Set task — Repeat each entry as written and leave the images out of the copy.

* * * * * * * * *

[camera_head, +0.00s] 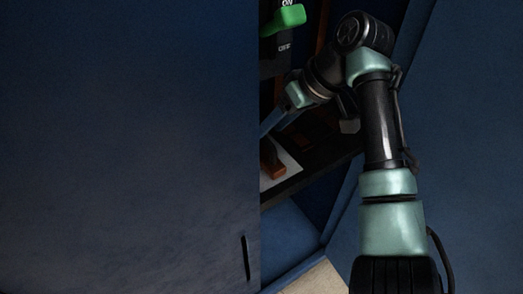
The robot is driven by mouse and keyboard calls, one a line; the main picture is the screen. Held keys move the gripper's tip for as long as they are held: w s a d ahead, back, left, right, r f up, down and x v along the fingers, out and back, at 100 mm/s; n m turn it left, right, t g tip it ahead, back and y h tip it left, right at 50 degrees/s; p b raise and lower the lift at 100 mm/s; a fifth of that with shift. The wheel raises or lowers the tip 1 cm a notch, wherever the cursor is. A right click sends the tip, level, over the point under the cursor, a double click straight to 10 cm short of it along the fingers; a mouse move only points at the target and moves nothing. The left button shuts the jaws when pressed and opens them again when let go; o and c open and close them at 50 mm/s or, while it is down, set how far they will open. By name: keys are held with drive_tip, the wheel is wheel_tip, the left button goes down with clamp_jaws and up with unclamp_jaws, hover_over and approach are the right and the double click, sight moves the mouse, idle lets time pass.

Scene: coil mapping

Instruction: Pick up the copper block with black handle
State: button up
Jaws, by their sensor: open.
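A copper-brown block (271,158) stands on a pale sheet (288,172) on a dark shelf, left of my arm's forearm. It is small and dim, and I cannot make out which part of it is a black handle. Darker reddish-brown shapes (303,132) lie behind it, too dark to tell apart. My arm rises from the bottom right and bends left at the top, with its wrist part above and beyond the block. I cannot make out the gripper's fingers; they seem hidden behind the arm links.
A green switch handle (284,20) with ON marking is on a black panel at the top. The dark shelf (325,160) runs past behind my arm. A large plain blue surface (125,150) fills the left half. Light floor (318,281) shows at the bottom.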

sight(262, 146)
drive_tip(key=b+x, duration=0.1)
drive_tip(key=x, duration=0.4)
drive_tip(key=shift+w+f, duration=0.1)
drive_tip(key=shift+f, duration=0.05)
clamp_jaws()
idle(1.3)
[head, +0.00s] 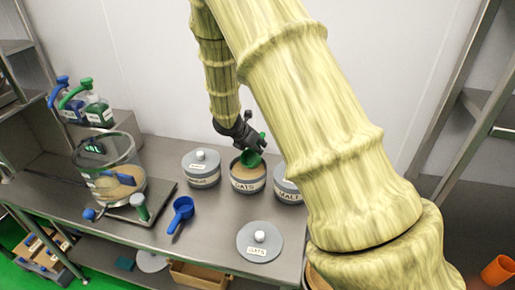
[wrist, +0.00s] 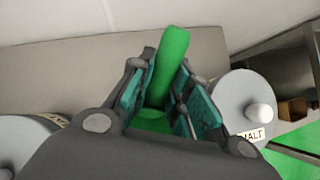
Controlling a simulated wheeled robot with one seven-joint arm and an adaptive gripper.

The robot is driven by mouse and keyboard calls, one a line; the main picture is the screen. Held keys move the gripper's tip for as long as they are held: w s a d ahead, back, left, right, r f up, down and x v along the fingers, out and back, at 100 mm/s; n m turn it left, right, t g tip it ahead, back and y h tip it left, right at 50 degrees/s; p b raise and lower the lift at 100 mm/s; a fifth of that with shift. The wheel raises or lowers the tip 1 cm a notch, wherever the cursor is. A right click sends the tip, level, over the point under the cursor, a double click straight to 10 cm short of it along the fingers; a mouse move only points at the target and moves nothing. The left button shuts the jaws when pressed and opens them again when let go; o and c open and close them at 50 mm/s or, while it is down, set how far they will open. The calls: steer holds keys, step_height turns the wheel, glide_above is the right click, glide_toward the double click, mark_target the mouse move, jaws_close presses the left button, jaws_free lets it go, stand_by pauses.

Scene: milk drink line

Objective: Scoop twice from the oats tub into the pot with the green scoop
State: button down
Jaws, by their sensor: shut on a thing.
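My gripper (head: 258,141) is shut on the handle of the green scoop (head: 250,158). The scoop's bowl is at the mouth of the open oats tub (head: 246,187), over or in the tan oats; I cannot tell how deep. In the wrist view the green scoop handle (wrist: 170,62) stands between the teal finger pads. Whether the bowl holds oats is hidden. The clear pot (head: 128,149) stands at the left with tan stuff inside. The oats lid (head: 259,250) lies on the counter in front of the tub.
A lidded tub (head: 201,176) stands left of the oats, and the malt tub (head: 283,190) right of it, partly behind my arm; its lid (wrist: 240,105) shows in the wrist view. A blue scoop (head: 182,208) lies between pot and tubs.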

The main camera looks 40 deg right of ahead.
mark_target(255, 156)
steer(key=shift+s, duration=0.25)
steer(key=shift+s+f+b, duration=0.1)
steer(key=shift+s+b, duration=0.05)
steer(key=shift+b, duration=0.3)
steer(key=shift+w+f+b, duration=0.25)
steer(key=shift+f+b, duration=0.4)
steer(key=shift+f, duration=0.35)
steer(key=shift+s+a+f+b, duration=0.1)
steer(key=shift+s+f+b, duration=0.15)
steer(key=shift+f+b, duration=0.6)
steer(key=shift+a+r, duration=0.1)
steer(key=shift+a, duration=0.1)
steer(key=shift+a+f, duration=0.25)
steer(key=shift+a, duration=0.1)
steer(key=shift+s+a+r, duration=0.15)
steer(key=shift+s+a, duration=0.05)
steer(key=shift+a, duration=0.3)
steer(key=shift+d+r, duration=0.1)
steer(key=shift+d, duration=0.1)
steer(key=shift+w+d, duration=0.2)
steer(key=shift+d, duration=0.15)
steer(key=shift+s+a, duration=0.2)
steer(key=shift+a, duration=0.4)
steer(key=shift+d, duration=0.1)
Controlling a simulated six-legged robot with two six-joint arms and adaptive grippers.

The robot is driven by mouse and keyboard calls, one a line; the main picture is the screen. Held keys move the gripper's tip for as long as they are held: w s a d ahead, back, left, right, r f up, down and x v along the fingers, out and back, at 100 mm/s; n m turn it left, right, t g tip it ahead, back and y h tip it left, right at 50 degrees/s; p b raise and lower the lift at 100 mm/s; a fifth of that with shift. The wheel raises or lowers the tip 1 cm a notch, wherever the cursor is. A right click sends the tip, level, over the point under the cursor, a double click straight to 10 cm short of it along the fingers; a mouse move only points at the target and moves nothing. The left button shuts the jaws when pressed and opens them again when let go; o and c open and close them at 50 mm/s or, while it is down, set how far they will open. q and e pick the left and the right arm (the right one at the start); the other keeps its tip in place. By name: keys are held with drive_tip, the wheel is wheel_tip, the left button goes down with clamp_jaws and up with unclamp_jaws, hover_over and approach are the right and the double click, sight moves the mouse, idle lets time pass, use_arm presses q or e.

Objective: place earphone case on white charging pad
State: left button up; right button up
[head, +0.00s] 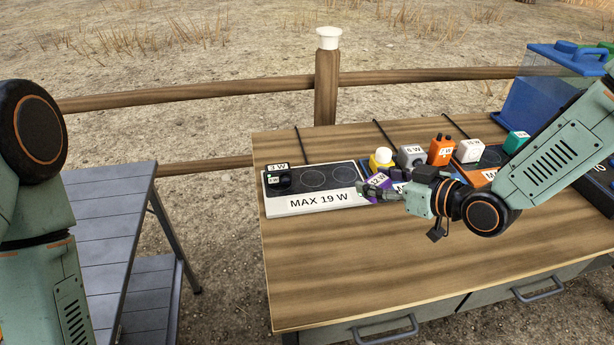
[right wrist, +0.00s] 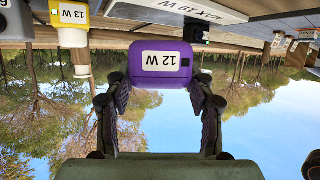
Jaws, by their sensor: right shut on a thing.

* * * * * * * * *

Exercise result —
[camera_head, +0.00s] 
The robot is driven by mouse and keyboard calls, one a line; the main picture is the screen. Held keys move the gripper's tip for as long as they are held: w s a d ahead, back, left, right, r f up, down and x v along the fingers, out and back, at 100 mm/s; n m turn it left, right, t g tip it ahead, back and y h tip it left, right at 50 degrees/s; p b raise and lower the lift at 100 mm/s; a fifth of that with shift. The wheel raises or lowers the tip 1 cm a notch, wherever the cursor is. A right click sends the tip, level, over the point under the cursor, a double click straight to 10 cm short of it along the fingers; a mouse move only points at the target and moves nothing. The left button shuts the jaws when pressed and opens them again when let go; o and c open and close them at 50 mm/s or, while it is down, set how far they will open. By name: keys are held with drive_tip, the wheel is wheel_tip, the left button goes down with clamp_jaws and up with unclamp_jaws, hover_over and approach are the right and the double click, sight moves the mouse, idle lets time pass.

Scene: coil mapping

Instruction: Pick up the copper block with black handle
State: button up
Jaws, by their sensor: open.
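A copper-brown block (271,158) stands on a pale sheet (288,172) on a dark shelf, left of my arm's forearm. It is small and dim, and I cannot make out which part of it is a black handle. Darker reddish-brown shapes (303,132) lie behind it, too dark to tell apart. My arm rises from the bottom right and bends left at the top, with its wrist part above and beyond the block. I cannot make out the gripper's fingers; they seem hidden behind the arm links.
A green switch handle (284,20) with ON marking is on a black panel at the top. The dark shelf (325,160) runs past behind my arm. A large plain blue surface (125,150) fills the left half. Light floor (318,281) shows at the bottom.

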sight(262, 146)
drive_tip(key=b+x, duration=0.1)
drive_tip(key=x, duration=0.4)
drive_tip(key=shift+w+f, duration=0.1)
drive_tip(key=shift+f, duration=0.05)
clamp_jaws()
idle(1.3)
[head, +0.00s] 
[wrist, +0.00s] 
Controlling a simulated wheeled robot with one seven-joint arm and an adaptive gripper.

The robot is driven by mouse and keyboard calls, one a line; the main picture is the screen. Held keys move the gripper's tip for as long as they are held: w s a d ahead, back, left, right, r f up, down and x v along the fingers, out and back, at 100 mm/s; n m turn it left, right, t g tip it ahead, back and y h tip it left, right at 50 degrees/s; p b raise and lower the lift at 100 mm/s; a fifth of that with shift. The wheel raises or lowers the tip 1 cm a notch, wherever the cursor is. A right click sends the tip, level, over the point under the cursor, a double click straight to 10 cm short of it along the fingers; a mouse move only points at the target and moves nothing. The left button shuts the jaws when pressed and opens them again when let go; o and c open and close them at 50 mm/s or, while it is down, set how far they will open. The calls: steer holds keys, step_height turns the wheel, glide_above is the right click, glide_toward the double click, mark_target the mouse move, jaws_close presses the left button, jaws_free lets it go, stand_by pauses.

Scene: milk drink line

Objective: Scoop twice from the oats tub into the pot with the green scoop
State: button down
Jaws, by their sensor: shut on a thing.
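My gripper (head: 258,141) is shut on the handle of the green scoop (head: 250,158). The scoop's bowl is at the mouth of the open oats tub (head: 246,187), over or in the tan oats; I cannot tell how deep. In the wrist view the green scoop handle (wrist: 170,62) stands between the teal finger pads. Whether the bowl holds oats is hidden. The clear pot (head: 128,149) stands at the left with tan stuff inside. The oats lid (head: 259,250) lies on the counter in front of the tub.
A lidded tub (head: 201,176) stands left of the oats, and the malt tub (head: 283,190) right of it, partly behind my arm; its lid (wrist: 240,105) shows in the wrist view. A blue scoop (head: 182,208) lies between pot and tubs.

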The main camera looks 40 deg right of ahead.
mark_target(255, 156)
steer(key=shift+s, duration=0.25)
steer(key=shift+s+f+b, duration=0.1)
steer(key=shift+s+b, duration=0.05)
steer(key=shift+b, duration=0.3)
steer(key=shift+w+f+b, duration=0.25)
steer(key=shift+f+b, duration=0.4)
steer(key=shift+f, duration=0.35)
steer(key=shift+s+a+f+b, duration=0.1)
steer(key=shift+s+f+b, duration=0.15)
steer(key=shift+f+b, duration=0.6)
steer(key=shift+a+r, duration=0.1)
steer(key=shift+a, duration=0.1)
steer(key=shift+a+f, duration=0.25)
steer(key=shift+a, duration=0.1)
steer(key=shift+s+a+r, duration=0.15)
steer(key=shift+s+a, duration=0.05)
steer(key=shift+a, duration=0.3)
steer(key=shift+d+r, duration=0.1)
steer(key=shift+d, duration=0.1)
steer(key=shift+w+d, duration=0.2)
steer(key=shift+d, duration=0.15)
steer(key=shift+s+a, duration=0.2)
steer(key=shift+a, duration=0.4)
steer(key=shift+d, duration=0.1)
Controlling a simulated six-legged robot with two six-joint arms and adaptive grippers.

The robot is driven by mouse and keyboard calls, one a line; the main picture is the screen. Held keys move the gripper's tip for as long as they are held: w s a d ahead, back, left, right, r f up, down and x v along the fingers, out and back, at 100 mm/s; n m turn it left, right, t g tip it ahead, back and y h tip it left, right at 50 degrees/s; p b raise and lower the lift at 100 mm/s; a fifth of that with shift. The wheel raises or lowers the tip 1 cm a notch, wherever the cursor is. A right click sends the tip, level, over the point under the cursor, a double click straight to 10 cm short of it along the fingers; a mouse move only points at the target and moves nothing. The left button shuts the jaws when pressed and opens them again when let go; o and c open and close them at 50 mm/s or, while it is down, set how far they will open. q and e pick the left and the right arm (the right one at the start); the other keeps its tip in place. By name: keys are held with drive_tip, the wheel is wheel_tip, the left button goes down with clamp_jaws and up with unclamp_jaws, hover_over and approach are the right and the double click, sight moves the mouse, idle lets time pass, use_arm presses q or e.

Objective: place earphone case on white charging pad
State: left button up; right button up
[head, +0.00s] 
[right wrist, +0.00s] 
Jaws, by their sensor: right shut on a thing.

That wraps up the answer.